— start Extracted entries —

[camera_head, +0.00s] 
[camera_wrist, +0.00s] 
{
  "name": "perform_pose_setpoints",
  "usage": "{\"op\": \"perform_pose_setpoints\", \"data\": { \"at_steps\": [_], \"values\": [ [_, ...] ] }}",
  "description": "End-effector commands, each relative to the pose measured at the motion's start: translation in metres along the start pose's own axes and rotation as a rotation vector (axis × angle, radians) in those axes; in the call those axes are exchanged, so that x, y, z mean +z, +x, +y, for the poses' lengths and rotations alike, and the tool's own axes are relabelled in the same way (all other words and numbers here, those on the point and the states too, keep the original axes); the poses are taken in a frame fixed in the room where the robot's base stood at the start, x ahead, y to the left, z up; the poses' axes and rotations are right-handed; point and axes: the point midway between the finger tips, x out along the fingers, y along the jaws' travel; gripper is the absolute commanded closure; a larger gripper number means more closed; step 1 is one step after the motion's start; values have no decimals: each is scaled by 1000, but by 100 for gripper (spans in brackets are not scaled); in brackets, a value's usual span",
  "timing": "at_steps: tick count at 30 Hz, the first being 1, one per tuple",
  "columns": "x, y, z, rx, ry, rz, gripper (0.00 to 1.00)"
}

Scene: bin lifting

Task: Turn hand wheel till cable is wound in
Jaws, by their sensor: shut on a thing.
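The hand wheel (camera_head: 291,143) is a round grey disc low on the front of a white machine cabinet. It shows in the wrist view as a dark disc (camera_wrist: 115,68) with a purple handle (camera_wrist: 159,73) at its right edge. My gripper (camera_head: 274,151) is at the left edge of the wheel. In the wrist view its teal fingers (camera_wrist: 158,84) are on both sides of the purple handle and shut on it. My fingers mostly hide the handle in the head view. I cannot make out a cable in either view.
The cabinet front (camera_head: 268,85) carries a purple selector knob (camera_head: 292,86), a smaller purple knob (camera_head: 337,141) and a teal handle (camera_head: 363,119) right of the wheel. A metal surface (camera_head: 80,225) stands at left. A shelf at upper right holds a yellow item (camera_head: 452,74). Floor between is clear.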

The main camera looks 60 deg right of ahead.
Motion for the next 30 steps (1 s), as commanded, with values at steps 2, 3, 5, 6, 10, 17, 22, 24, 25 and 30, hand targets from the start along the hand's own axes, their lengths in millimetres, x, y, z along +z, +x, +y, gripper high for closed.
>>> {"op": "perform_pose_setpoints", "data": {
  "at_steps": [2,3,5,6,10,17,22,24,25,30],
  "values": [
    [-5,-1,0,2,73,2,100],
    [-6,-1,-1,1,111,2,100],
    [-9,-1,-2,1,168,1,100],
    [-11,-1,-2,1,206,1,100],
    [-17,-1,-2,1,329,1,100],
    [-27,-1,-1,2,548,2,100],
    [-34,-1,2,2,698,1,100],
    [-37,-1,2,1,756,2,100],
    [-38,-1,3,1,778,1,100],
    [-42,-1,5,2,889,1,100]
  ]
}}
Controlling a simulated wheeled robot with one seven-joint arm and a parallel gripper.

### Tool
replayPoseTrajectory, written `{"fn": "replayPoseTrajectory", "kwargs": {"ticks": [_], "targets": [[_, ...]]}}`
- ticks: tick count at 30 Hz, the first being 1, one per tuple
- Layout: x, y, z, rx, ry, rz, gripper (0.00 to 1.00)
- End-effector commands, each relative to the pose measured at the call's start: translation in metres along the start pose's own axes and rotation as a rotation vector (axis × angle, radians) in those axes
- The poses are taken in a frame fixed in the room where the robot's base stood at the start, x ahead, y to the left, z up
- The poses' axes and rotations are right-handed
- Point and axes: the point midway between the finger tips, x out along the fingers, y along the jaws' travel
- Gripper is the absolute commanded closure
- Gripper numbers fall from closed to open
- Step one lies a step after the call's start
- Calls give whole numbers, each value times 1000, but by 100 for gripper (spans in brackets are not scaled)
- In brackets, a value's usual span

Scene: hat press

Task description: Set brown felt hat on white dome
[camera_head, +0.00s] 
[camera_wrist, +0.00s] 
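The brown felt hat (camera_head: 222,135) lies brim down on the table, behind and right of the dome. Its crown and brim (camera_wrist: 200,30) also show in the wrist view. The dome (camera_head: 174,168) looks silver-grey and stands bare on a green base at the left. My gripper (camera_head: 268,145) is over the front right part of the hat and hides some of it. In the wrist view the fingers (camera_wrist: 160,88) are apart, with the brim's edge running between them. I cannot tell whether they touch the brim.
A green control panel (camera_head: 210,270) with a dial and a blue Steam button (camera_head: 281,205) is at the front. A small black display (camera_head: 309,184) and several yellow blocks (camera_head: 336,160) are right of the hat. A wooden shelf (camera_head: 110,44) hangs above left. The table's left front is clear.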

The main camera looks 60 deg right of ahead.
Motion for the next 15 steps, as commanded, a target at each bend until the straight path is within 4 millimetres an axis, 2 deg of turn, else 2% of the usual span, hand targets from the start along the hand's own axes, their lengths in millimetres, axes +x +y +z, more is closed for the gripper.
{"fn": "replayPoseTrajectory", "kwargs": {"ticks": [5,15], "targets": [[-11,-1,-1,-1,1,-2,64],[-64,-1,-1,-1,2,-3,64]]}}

— end Extracted entries —

### Exercise aim
Using the listing above, list every line in which the string "Task" occurs.

### Full solution
Task: Turn hand wheel till cable is wound in
Task description: Set brown felt hat on white dome

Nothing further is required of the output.